» Given material
* * *
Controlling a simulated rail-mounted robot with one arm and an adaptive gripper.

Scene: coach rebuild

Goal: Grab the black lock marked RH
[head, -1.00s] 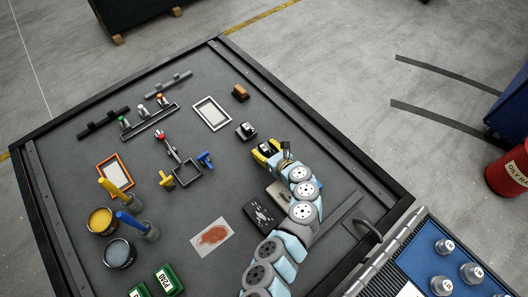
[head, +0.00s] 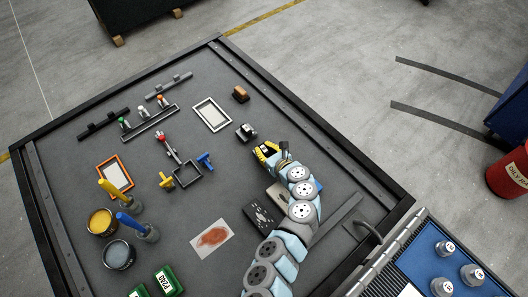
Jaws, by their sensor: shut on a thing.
* * *
» Exercise prompt
Without including any pictures, print all of the material exactly as given.

» Written response
Controlling a simulated rail-mounted robot with one arm and an adaptive gripper.

Scene: coach rebuild

Goal: Grab the black lock marked RH
[head, -1.00s] 
[head, +0.00s] 
Jaws, by their sensor: shut on a thing.

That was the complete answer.